Exploring the Sisters of Charity Motherhouse grounds
K:  Your friends understand, though.  Everybody has been put in situations when they can’t be everywhere they want to be.  And, your friends know that you’re doing something really special and really different.  Nobody’s holding any grudges.

T:  Going along with that, do you have any words of wisdom for friends or family of someone discerning a religious vocation, or any life choice that might be considered unexpected or unique?
K: My words of wisdom are just to keep an open mind.  The person who is discerning is trying as hard as they can to figure out where they’re meant to be.  Saying things like, “Maybe you just haven’t met the right guy yet!” is not ever going to help (laughs).  It kind of breaks my heart when I hear people…well, normally it’s single men in their mid-twenties who think you’re very attractive (we laugh) and they’ll say to me things like, “She’s so beautiful, she’s so talented, she’s so funny…WHY is she doing this?  Maybe she just hasn’t met the right guy yet.”  But the thing is, it’s NOT a last resort.  I know the kind of heartache that you went through.  You were probably looking at every other possibility before you could give yourself to this path (we laugh again because it’s true).  Adding pressure won’t help.  Just try to be supportive and more open with your friend about your life, too.

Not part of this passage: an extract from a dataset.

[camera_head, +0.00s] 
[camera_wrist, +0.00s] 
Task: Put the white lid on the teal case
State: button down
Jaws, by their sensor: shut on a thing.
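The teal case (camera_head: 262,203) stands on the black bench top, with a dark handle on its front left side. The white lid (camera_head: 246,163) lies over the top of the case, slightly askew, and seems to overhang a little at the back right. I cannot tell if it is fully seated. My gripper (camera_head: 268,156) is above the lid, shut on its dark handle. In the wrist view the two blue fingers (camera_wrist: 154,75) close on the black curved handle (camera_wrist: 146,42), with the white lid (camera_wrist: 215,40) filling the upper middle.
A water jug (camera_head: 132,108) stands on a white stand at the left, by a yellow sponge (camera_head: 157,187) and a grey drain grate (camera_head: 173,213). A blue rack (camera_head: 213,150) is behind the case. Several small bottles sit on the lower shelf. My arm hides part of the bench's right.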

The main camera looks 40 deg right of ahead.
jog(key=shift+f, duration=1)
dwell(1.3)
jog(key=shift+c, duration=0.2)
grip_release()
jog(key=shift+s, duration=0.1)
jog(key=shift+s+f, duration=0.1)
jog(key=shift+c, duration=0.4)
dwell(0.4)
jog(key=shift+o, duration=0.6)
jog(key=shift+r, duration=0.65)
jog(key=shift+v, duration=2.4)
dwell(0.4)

T:  Beautiful.  Finally – considering the future, as we both live out our God-given vocations, what do you look forward to in our friendship?

K: I can’t wait.  I’m so excited!  I can’t help but smile.  First of all, our little babe having an Aunt Tracy who’s a nun (we giggle).  It’s going to be so special.  And then, thinking about…well, this is a perspective I have after going to the Novitiate House.  I see all the amazing things that these women have done, and I wonder:  what is it going to be for you?  How are you going to live this out?  How are you going to change the world?  The possibilities are ENDLESS.  It’s exciting, and it’s something that’s going evolve throughout our lives.  And, I get to be there!  I get to be your best friend still.  (laughs)  It just makes me happy, Trace.